Sundays at AiGameDev.com is dedicated to explaining problems visually using sketches. This article extrapolates from last week’s discussion (thanks Sergio) and explains different ways of looking at hierarchies.
Most developers say they use a “HFSM” in their games. But you’ll be surprised how different their technology can be — despite them using the same name to describe it.
There are two reasons why you want a hierarchy for your finite state machine:
To provide ways to re-use logic by sharing external transitions.
To help split up the problem internally into sub-parts.
Granted, there’s a certain overlap between these two concepts, but yet they are orthogonal issues (you can do one without doing the other). Here are two opposing examples, one FSM for animation and the other for AI behaviors.
Using Groups of States to Share Transitions
Say you want to build a finite state machine for an animation system. In this case, you need:
Complete control over every low-level state in the system, so you can make sure the correct animation is played in every case.
A set of tools to help you reuse logic so that you don’t have too much redundancy in the transitions.
To build this kind of FSM, you do the following:
You build the system as a flat state machine by default, only grouping states together to reuse transition logic.
You follow the process of reusing logic by “tagging,” e.g. you can dive/sprint/crouch from this state.
You think from the bottom-up deciding which transitions each state should inherit.
You always edit the FSM as a whole to keep the big picture, as much of the system doesn’t make sense when broken down into small parts.
When you do this, the hierarchy becomes loose collection of states used informally to reduce redundant logic by sharing transitions.
Making Modular FSM and Assembling them Hierarchically
Now on the other hand, assuming you want to build a FSM for high-level AI, you’d need:
A well-structured strict hierarchy that will scale to handle many states.
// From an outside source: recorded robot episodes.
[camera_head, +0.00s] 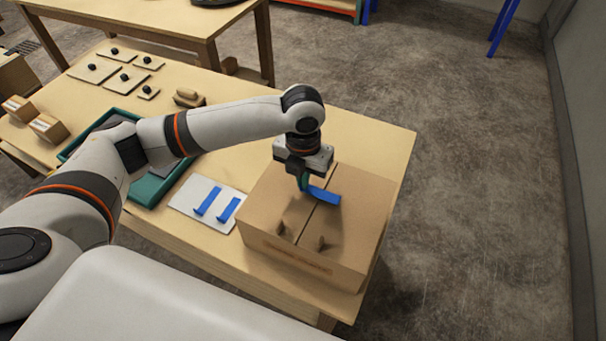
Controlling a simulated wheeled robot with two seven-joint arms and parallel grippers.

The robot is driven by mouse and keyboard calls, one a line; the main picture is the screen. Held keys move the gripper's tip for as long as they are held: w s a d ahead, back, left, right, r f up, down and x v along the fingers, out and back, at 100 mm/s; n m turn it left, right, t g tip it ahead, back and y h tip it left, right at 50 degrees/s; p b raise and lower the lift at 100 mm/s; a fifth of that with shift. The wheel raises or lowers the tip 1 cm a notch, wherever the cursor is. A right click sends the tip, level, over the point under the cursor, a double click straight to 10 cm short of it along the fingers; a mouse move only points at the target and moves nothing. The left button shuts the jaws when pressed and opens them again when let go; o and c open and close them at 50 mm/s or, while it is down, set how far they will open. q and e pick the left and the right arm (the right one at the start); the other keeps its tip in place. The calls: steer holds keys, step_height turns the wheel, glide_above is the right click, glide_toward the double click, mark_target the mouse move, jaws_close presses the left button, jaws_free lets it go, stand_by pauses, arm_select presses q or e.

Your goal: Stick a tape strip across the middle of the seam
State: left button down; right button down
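A closed cardboard box (355,235) stands at the right end of the wooden table, with a dark seam (309,224) running along its top. My left gripper (304,186) points down over the box top near the seam and is shut on a blue tape strip (324,195). The strip sticks out to the right, across the seam line; whether it touches the cardboard I cannot tell. Two more blue strips (208,201) (228,210) lie on a white plate (185,201) left of the box. My right gripper is not in view.
A green tray (147,192) lies left of the white plate, partly under my left arm. Several flat pieces with black knobs (93,69), a brown block (188,97) and small boxes (48,128) lie farther left. The table top (375,138) is bare behind the box.

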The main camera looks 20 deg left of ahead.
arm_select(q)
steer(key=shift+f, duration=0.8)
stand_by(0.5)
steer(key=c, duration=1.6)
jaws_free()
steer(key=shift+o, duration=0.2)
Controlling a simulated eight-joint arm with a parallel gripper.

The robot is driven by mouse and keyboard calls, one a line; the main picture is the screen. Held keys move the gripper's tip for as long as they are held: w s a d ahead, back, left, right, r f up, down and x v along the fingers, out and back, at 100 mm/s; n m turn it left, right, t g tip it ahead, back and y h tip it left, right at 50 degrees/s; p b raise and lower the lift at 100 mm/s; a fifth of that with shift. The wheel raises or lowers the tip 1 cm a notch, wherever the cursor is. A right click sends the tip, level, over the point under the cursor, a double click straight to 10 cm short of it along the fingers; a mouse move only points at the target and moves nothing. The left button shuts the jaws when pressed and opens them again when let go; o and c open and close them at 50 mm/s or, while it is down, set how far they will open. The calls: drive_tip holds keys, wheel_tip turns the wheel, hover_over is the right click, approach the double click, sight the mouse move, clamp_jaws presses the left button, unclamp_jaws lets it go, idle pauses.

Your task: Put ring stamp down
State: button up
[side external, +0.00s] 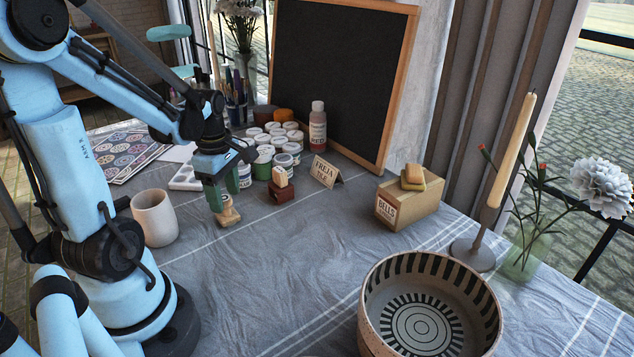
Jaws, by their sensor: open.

A logical way to break down states based on recursively decomposing tasks.
Fully modular states so that they can be changed locally without risking breaking the rest of the logic.
To build this kind of system, you follow these steps:
You create many small modular FSMs that handle sub-parts of the problem witohut refering to any other FSM.
You think from the top-down by breaking up problems into smaller modular parts.
You build a tree structure that reflects the AI solving problems recursively.
You design your editor as a tree editor rather than tag-based like in the animation system.
When you do this, the hierarchy becomes a strict tree of nested states, each completely encapsulated to define sub-behaviors modularly.
Finding a Compromise
Now ideally, you want to be able to use both. But sadly, you can’t get complete control at the lowest-level if you have states that are encapsulated modularly, and vice versa. So, it’s always a trade-off!
How would you approach this problem?